Low-Order Wavefront Sensing for Future Space-Based Coronagraphic Missions with a Sparse Aperture Mask

Abstract

In the quest for extra-terrestrial life, we have landed on the moon and sent rovers to other planets in the Solar System. The discovery of the first Jupiter-sized exoplanet, two decades ago, has led to an exponential increase in exoplanet research and public interest in existence of life outside our Solar System. Since then, indirect techniques have led to the discovery of hundreds of exoplanets but are limited in their scope of exoplanet characterization. Direct imaging, however, will provide the capability to thoroughly characterize an exoplanet's atmosphere, composition, temperature, size, and orbit. This would help scientists look for biomarkers of life. Diffraction due to the finite size of telescopes, $10^{10}$ difference in brightness between the host star and earth-like planets, and a small angular separation between them pose a huge challenge to direct imaging. The state of the art coronagraphs can create dark holes at smaller inner working angles, making it possible to image dim planets with smaller orbits.

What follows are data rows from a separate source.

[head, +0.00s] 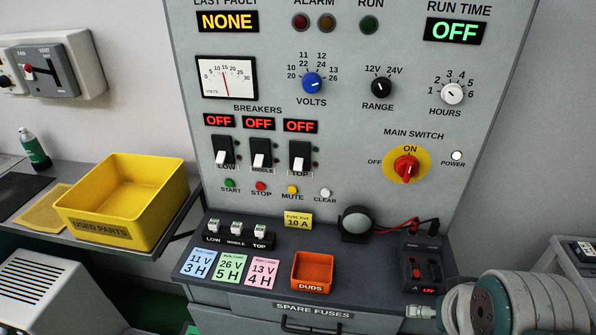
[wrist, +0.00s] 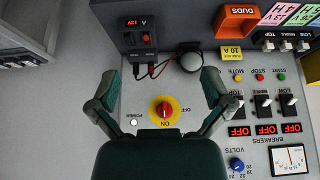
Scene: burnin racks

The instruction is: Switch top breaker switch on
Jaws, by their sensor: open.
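The top breaker switch (head: 299,156) is the rightmost of three black switches with white levers in the head view. Its lever points down and the red display (head: 300,126) above it reads OFF. In the wrist view, which is upside down, the top breaker switch (wrist: 238,106) is right of my gripper. My gripper (wrist: 162,78) is open and empty, its two fingers spread in front of the panel around the main switch area. It is apart from the breakers.
The low (head: 223,151) and middle (head: 260,155) breakers sit beside it, also reading OFF. The red main switch (head: 406,168) is to their right. Below, a dark shelf holds an orange DUDS bin (head: 312,272) and a round lamp (head: 357,223). A yellow bin (head: 125,200) stands left.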

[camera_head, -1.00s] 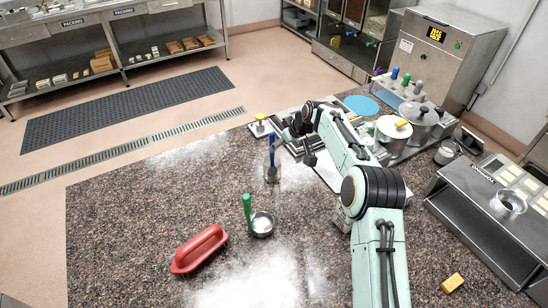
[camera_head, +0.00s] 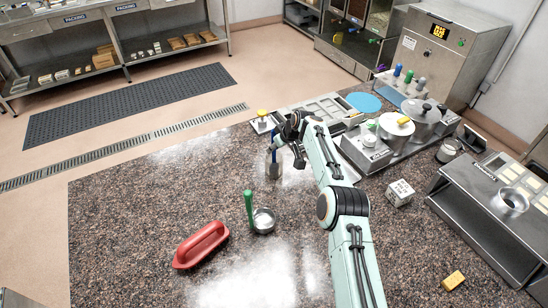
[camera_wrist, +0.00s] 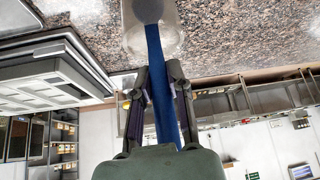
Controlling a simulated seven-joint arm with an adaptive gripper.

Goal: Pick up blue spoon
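The blue spoon (camera_head: 274,157) stands in a small clear container (camera_head: 273,173) on the speckled counter, its upper handle partly hidden by my gripper in the head view. In the wrist view the blue handle (camera_wrist: 160,95) runs between the two dark fingers of my gripper (camera_wrist: 158,70), and the spoon's bowl end sits in the clear container (camera_wrist: 168,40) at the top. The fingers are apart, one on each side of the handle, with small gaps showing. My gripper (camera_head: 278,147) is at the handle, above the container.
Moulds (camera_head: 320,108), pots (camera_head: 397,128) and a white labelled box (camera_head: 399,192) are to the right. The counter's left part is clear.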

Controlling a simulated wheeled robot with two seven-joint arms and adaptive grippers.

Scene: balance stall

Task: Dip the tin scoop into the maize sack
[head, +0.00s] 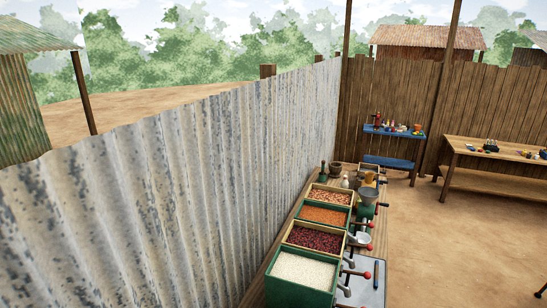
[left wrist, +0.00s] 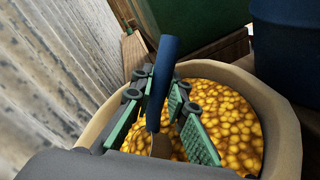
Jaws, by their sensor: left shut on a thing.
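In the left wrist view, my left gripper (left wrist: 162,98), with green pads, is shut on the blue handle (left wrist: 164,66) of the tin scoop. The handle stands roughly upright in the picture between the fingers. The scoop's bowl is mostly hidden; only a small dull part shows near the handle's lower end. The maize sack (left wrist: 284,118) is open, with a thick tan rolled rim, and full of yellow maize (left wrist: 238,118). The gripper is over the sack's mouth. I cannot tell whether the scoop touches the maize. The head view shows neither gripper, scoop nor sack.
In the left wrist view, a corrugated wall (left wrist: 50,70) runs along the left, with a green box (left wrist: 195,20) and a dark blue drum (left wrist: 287,35) behind the sack.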

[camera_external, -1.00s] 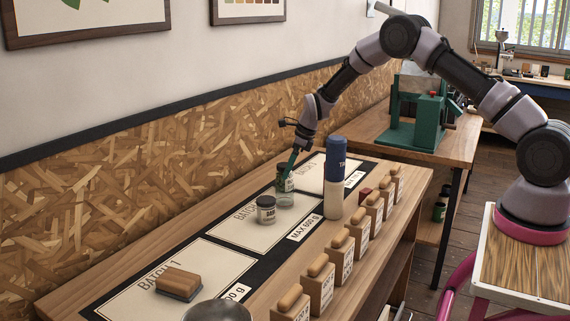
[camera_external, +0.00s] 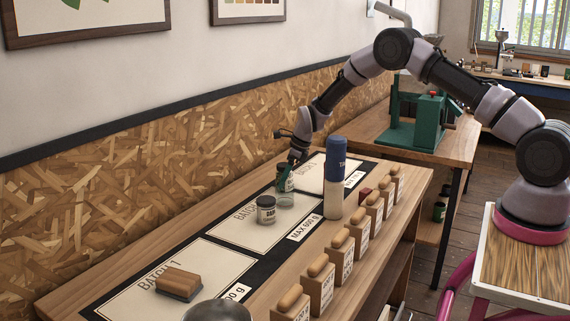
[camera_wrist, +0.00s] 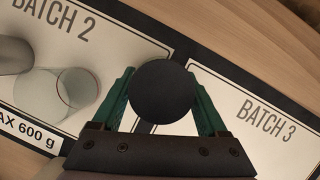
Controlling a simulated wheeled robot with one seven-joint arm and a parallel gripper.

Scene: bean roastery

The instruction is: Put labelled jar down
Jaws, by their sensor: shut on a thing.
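My gripper (camera_wrist: 163,98), with green fingers, is shut on a jar with a dark round lid (camera_wrist: 162,92). In the external view the held jar (camera_external: 285,180) is dark with a pale label, partly hidden by the fingers. From above, it covers the dark strip between the BATCH 2 panel (camera_wrist: 105,42) and the BATCH 3 panel (camera_wrist: 240,88). I cannot tell whether its base touches the mat. A second labelled jar (camera_external: 266,211) with a dark lid stands on the BATCH 2 panel.
A clear glass (camera_external: 286,201) stands close to the held jar, beside the second jar. A tall blue-topped bottle (camera_external: 334,180) is to the right. Several wooden-topped blocks (camera_external: 341,262) line the front edge. A brown block (camera_external: 179,283) lies on BATCH 1. BATCH 3 looks mostly clear.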

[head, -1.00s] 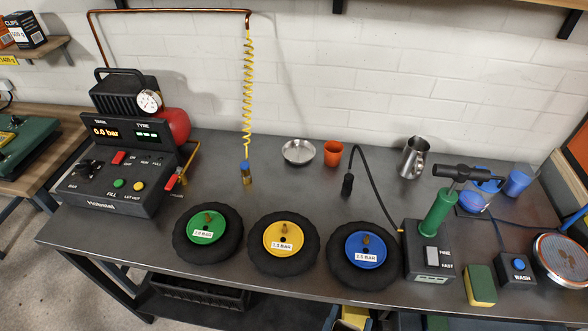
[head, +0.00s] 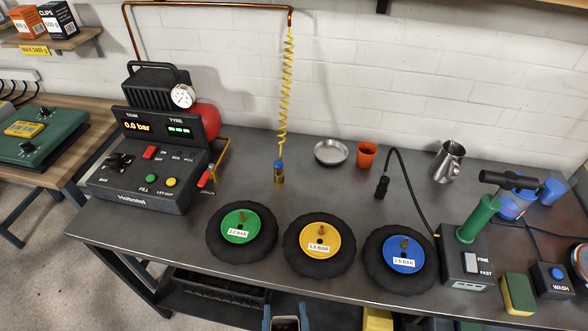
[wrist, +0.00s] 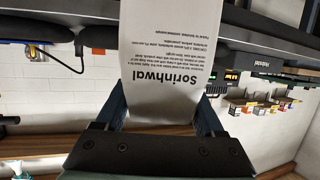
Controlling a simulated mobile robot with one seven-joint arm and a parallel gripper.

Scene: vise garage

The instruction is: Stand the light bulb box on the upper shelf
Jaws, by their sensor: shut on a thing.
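In the wrist view, my gripper (wrist: 162,112) is shut on a pale printed box (wrist: 150,45), which I take for the light bulb box. Its dark blue fingers stand on either side of it. The print on it, with the large word "Sorinhwal", appears upside down. The box's far end runs out of the top of the frame. In the head view I cannot make out the box. A wall shelf (head: 68,42) is at the upper left of that view; whether it is the upper shelf I cannot tell.
The wall shelf holds an orange box (head: 27,22) and a black box (head: 59,19) and bears a yellow "MAX 2400 g" label. The workbench (head: 330,190) carries a compressor panel (head: 145,170), three tyres with coloured hubs, a dish (head: 331,152), a cup (head: 367,155) and a pump (head: 475,220).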

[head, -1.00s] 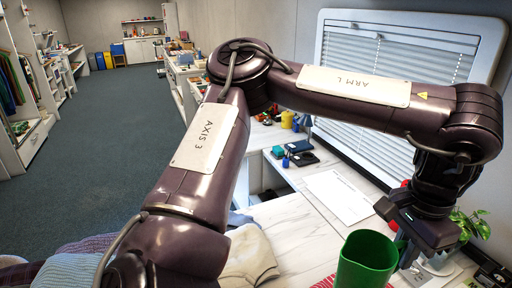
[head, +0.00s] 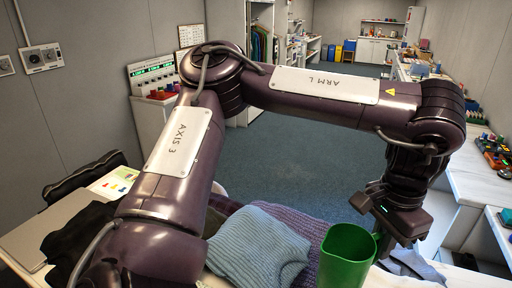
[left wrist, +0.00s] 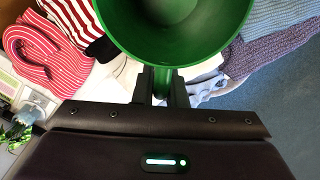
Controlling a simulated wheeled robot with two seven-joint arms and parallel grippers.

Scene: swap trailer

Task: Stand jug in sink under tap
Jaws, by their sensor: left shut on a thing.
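A green jug (head: 345,258) hangs upright from my left gripper (head: 388,243) at the lower right of the head view. The gripper is shut on the jug, on its handle side. In the left wrist view the jug (left wrist: 175,40) fills the top middle, its open mouth facing the camera and its inside looking empty. The fingers (left wrist: 161,86) close around the green handle there. The sink and the tap are not in view. My right gripper is not in view.
Folded clothes, a blue knit (head: 258,245) and a purple one (head: 300,225), lie behind and left of the jug. A red striped cloth (left wrist: 45,48) shows in the wrist view. A white counter (head: 470,180) runs along the right. Open blue floor (head: 300,160) lies beyond.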

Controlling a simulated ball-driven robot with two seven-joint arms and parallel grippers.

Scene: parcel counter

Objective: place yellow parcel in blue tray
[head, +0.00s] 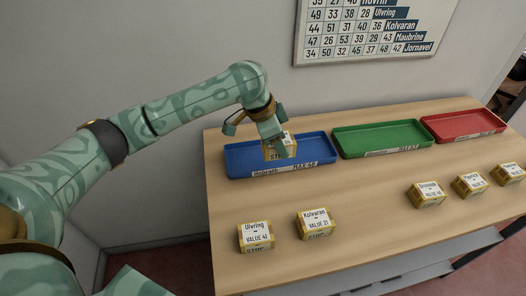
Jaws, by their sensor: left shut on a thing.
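The blue tray (237,160) lies at the left of the wooden counter, with a label reading Hobrath and MAX 46 on its front. My left gripper (272,135) is over the tray and shut on a yellow parcel (283,149). The parcel shows the word STOP, and the gripper hides part of it. I cannot tell whether it touches the tray floor. My right gripper is not in view.
A green tray (382,138) and a red tray (463,125) stand to the right. Yellow parcels labelled Ulvring (256,236) and Kolvaran (316,223) sit in front. Several more, including one parcel (427,194), sit at right. A number chart (372,28) hangs on the wall.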

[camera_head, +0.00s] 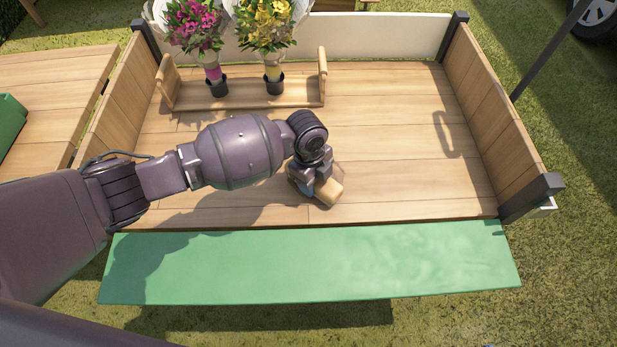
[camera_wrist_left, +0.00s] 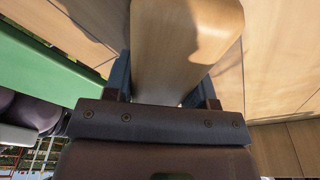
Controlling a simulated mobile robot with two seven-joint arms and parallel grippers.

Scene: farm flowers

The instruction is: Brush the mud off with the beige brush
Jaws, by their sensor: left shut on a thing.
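My left gripper (camera_head: 311,184) is low over the wooden bed of the cart, near its front edge. It is shut on the beige brush (camera_head: 328,192), a light wooden block that sticks out to the right of the fingers. In the left wrist view the brush (camera_wrist_left: 185,45) fills the space between the fingers. The brush's underside and bristles are hidden. I cannot make out any clear mud patch on the boards (camera_head: 410,185). My right gripper is in neither view.
A wooden carrier (camera_head: 245,93) with two bouquets (camera_head: 197,28) (camera_head: 264,25) in dark pots stands at the back left. A green panel (camera_head: 320,265) runs along the front. Wooden side walls (camera_head: 505,110) bound the bed. The bed's right half is clear.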

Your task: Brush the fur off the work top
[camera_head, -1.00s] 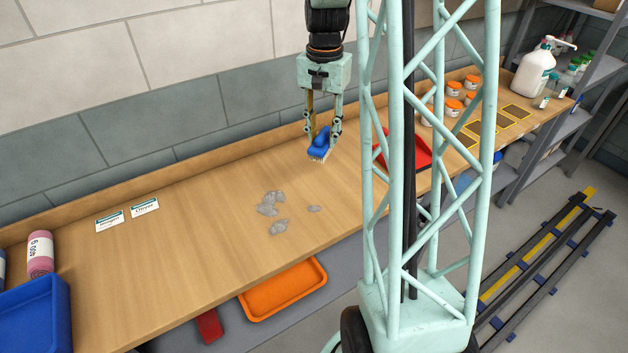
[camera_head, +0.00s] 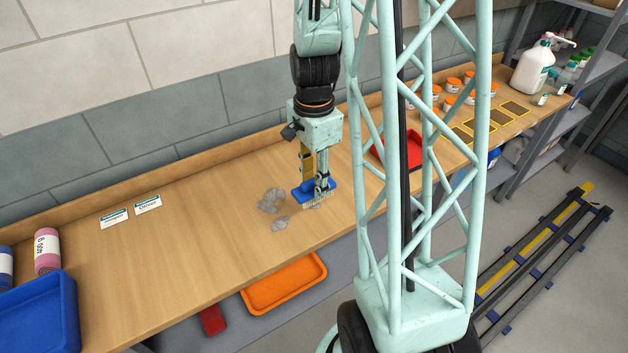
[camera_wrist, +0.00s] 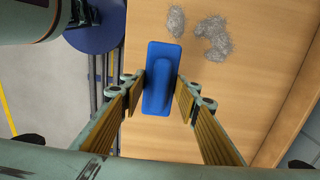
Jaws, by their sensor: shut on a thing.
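My gripper (camera_head: 316,183) is shut on a blue brush (camera_head: 302,192) with pale bristles pointing down. The brush is low over the wooden work top (camera_head: 200,230); I cannot tell whether the bristles touch it. In the wrist view the blue brush (camera_wrist: 162,78) sits between my fingers. A small clump (camera_head: 317,206) shows partly behind the bristles. The wrist view shows two clumps (camera_wrist: 214,38) (camera_wrist: 176,22) beyond the brush.
An orange tray (camera_head: 284,284) sits below the front edge, beside a red object (camera_head: 212,320). A red tray (camera_head: 408,150), jars and a pump bottle (camera_head: 532,66) are at right.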

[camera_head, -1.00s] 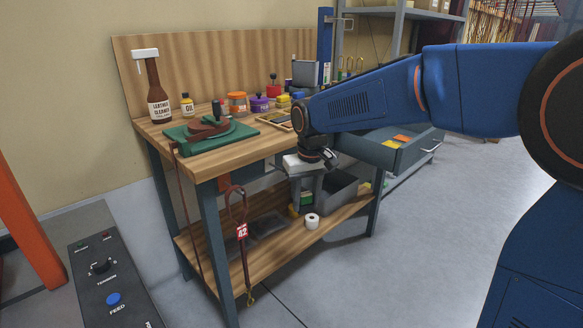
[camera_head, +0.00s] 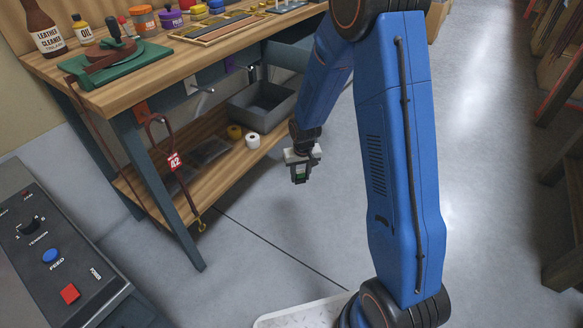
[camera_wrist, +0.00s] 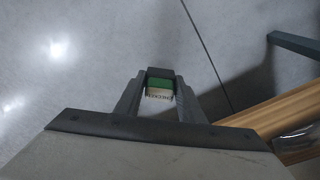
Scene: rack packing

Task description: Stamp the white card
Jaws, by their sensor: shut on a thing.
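My gripper (camera_head: 299,180) hangs above the open floor, to the right of the bench's lower shelf and clear of it. It is shut on a small block with a green band and a pale part with dark lettering; the block (camera_wrist: 158,90) shows between the fingers in the wrist view. Its lettering is too small to read surely, and I cannot tell whether it is a stamp. The gripper also shows in the wrist view (camera_wrist: 160,78). I cannot make out a white card in any current view.
The wooden workbench (camera_head: 130,88) carries a green-based tool (camera_head: 115,70), bottles, jars and a sectioned tray (camera_head: 222,27). Its lower shelf (camera_head: 222,172) holds a grey bin (camera_head: 262,105) and tape rolls. A control panel (camera_head: 50,240) stands at front left. The floor around my gripper is clear.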

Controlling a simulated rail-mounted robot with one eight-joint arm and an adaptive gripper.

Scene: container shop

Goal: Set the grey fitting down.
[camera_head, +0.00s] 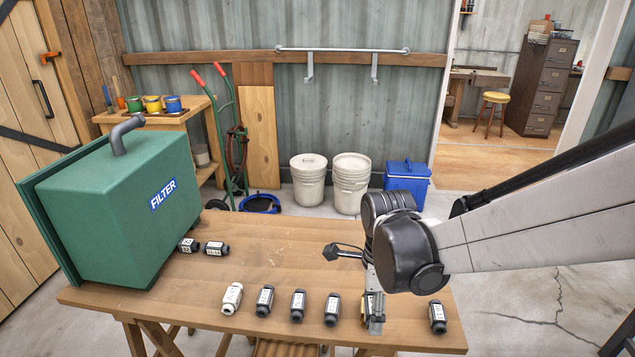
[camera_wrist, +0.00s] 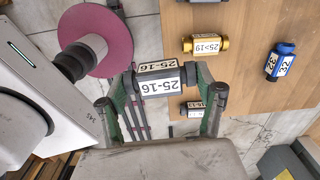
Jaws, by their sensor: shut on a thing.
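My gripper (camera_wrist: 166,80) is shut on a dark grey fitting (camera_wrist: 150,87) in the wrist view. The fitting has dark round ends, one against each finger, and white labels reading 25-16. In the head view my gripper (camera_head: 375,322) is low at the front right of the wooden table (camera_head: 270,262). The held fitting cannot be told apart there behind the fingers. Its height above the table is unclear.
A yellow fitting (camera_wrist: 205,44), a blue one (camera_wrist: 278,62) and a dark one (camera_wrist: 194,109) lie nearby. A green FILTER box (camera_head: 130,205) fills the left. The table's middle is clear.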

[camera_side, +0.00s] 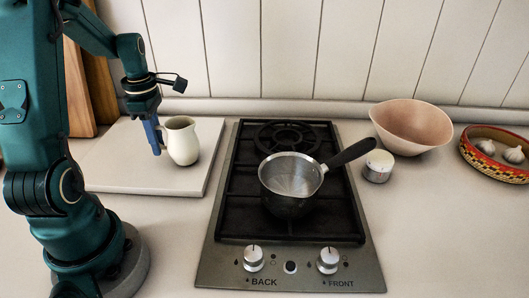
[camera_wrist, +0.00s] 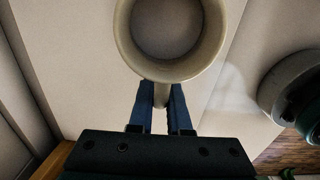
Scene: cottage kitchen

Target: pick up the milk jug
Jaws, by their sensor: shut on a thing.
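The cream milk jug (camera_side: 183,143) stands upright on the pale board (camera_side: 112,182) at the left in the side view. In the wrist view I look down into the round mouth of the jug (camera_wrist: 169,35), and its handle points toward my gripper. My gripper (camera_side: 158,147) comes down at the left of the jug. In the wrist view the blue fingers of my gripper (camera_wrist: 161,95) are shut on the jug's handle, one on each side. In the side view the handle is mostly hidden behind the fingers. I see no clear gap between jug and board.
A steel saucepan (camera_side: 289,182) sits on the hob (camera_side: 229,215) right of the board, its black handle pointing to the back right. A white-lidded pot (camera_side: 378,166), a pink bowl (camera_side: 411,126) and a patterned basket (camera_side: 487,165) with garlic (camera_side: 513,155) stand farther right. The wall is close behind.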

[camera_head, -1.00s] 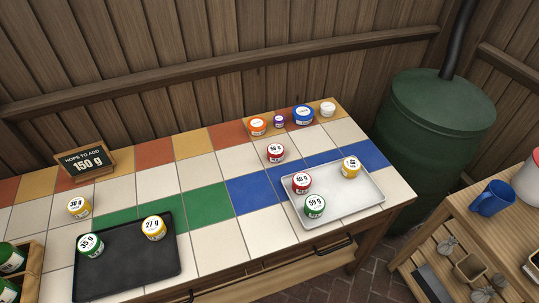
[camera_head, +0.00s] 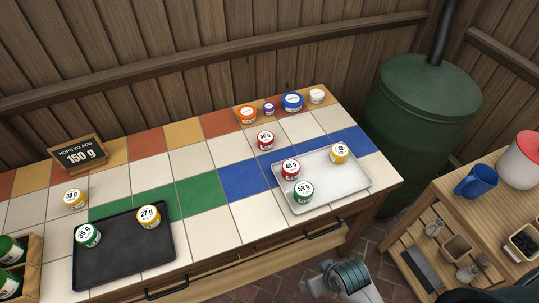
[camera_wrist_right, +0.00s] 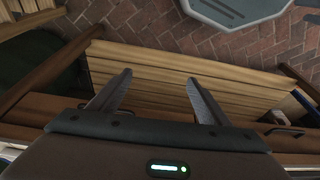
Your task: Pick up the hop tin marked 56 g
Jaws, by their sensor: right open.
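The tin that appears marked 56 g (camera_head: 265,140) is red with a white lid. It stands upright on a pale tile behind the white tray, in the head view. My right gripper (camera_wrist_right: 155,92) is open and empty in the right wrist view, its two fingers apart over the table's wooden underside and brick floor. Part of my right arm shows at the bottom of the head view, in front of the table and well away from the tin. My left gripper is not in view.
The white tray (camera_head: 335,190) holds two red or green tins and a yellow one. A black tray (camera_head: 120,262) holds a green and a yellow tin. Several tubs line the back edge near an orange tub (camera_head: 247,115). A green barrel (camera_head: 415,120) stands right of the table.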

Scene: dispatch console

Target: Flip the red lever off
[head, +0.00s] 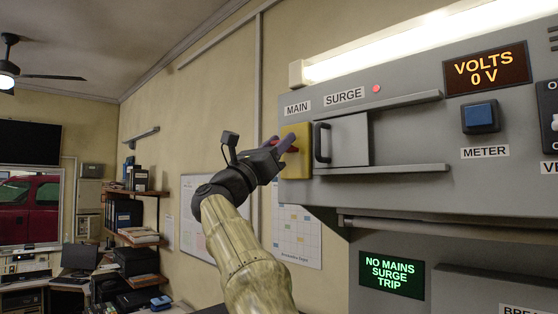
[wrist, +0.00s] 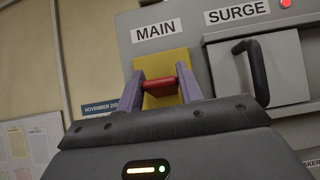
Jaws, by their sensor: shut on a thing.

The contrast degradation caused by optical aberrations, however, limits the coronagraphs from achieving their theoretical limits. Robust estimation and control algorithms that can estimate and control these aberrations are being tested in various high-contrast imaging labs. However, to achieve the required contrast, it is also essential to estimate and control the dynamic aberrations that degrade the coronagraphic performance.

This thesis focuses on a novel technique that estimates these dynamic aberrations. This technique utilizes the starlight rejected by the coronagraph and a sparse aperture mask (SAM) to infer the dynamic aberrations. In this work, we will present the working principle of the SAM wavefront sensor, detail the SAM optimization, and compare its performance with other existing wavefront sensors. We will also present an adaptive estimation and control technique that can be used with a Kalman filter for line-of-sight (LoS) jitter estimation and control in the absence of the jitter frequency data. The work presented in this thesis would help designers pick low-order wavefront sensing and control hardware and software for future coronagraphic missions.